■ RECORDS:
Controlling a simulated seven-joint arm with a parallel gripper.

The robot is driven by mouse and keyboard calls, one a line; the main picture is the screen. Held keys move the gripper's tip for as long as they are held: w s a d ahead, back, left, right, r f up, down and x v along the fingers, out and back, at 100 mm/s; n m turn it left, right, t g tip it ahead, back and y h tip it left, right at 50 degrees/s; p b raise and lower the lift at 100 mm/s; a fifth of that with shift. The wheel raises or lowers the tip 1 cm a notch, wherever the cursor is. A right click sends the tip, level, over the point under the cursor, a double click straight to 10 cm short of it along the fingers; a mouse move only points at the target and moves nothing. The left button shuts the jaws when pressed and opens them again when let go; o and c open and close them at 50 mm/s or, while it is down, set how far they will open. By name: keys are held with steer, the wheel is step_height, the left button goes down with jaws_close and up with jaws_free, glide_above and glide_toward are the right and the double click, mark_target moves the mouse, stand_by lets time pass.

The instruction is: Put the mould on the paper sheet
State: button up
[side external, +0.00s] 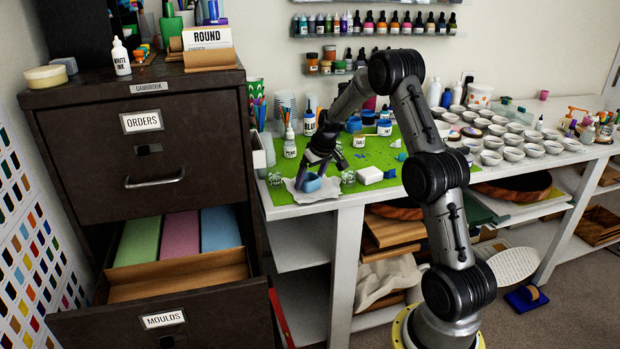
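The blue mould (310,183) is a small cup-like piece. It sits on or just over the crumpled white paper sheet (299,196) at the front left corner of the green mat. My gripper (322,171) points down at the mould from above and to its right. Its dark fingers look spread apart, one close to the mould and the other off to the right. The near finger hides part of the mould, and I cannot tell whether they touch.
A white block (370,175) and small clear cups stand right of the paper. Ink bottles (290,142) stand behind it. The cabinet's lower drawer (165,322), labelled MOULDS, is open at left. Several white bowls (513,155) fill the bench's right.

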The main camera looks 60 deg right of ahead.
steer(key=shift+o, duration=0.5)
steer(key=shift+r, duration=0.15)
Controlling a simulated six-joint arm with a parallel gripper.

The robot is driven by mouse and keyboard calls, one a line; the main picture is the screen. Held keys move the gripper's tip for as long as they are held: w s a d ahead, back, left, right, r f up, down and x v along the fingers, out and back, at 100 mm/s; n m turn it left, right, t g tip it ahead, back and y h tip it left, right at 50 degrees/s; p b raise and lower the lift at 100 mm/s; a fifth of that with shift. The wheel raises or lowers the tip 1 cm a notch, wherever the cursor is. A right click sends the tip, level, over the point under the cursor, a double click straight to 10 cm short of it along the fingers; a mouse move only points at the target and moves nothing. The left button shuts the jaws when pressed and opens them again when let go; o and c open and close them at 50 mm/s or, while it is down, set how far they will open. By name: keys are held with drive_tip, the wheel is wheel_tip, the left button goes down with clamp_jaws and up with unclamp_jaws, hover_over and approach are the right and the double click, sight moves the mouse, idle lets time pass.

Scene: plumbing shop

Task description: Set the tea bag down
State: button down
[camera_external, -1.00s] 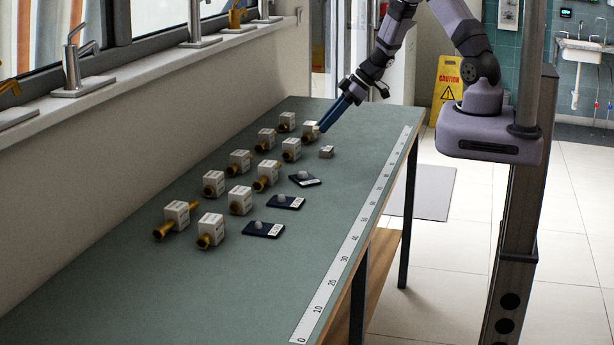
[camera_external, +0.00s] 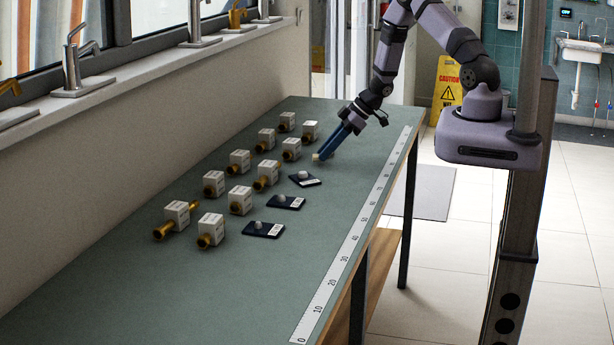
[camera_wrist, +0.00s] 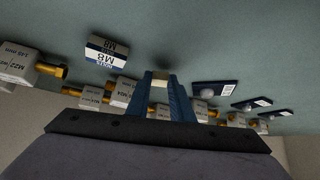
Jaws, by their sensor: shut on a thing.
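I see nothing that I can clearly tell is a tea bag. My gripper (camera_external: 322,154) reaches down over the green bench, its blue fingers slanting to the lower left. It is shut on a small pale block (camera_external: 317,157), which also shows between the fingertips in the wrist view (camera_wrist: 160,80). I cannot tell whether the block touches the bench or hangs just above it. The fingers hide part of the block.
White boxes with brass fittings (camera_external: 240,201) stand in rows to the left. Dark cards, each with a grey lump (camera_external: 304,179), lie nearer. A white box with a dark M8 label (camera_wrist: 107,50) stands close by. The bench's near left (camera_external: 150,295) is clear.

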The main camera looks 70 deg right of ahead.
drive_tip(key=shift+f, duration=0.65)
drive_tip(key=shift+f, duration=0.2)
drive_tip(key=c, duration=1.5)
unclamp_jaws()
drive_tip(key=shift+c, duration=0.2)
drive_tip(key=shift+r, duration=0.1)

■ EXERCISE DESCRIPTION:
Copy every line of the entries above in which "simulated" occurs.

■ RESPONSE TO THIS TASK:
Controlling a simulated seven-joint arm with a parallel gripper.
Controlling a simulated six-joint arm with a parallel gripper.

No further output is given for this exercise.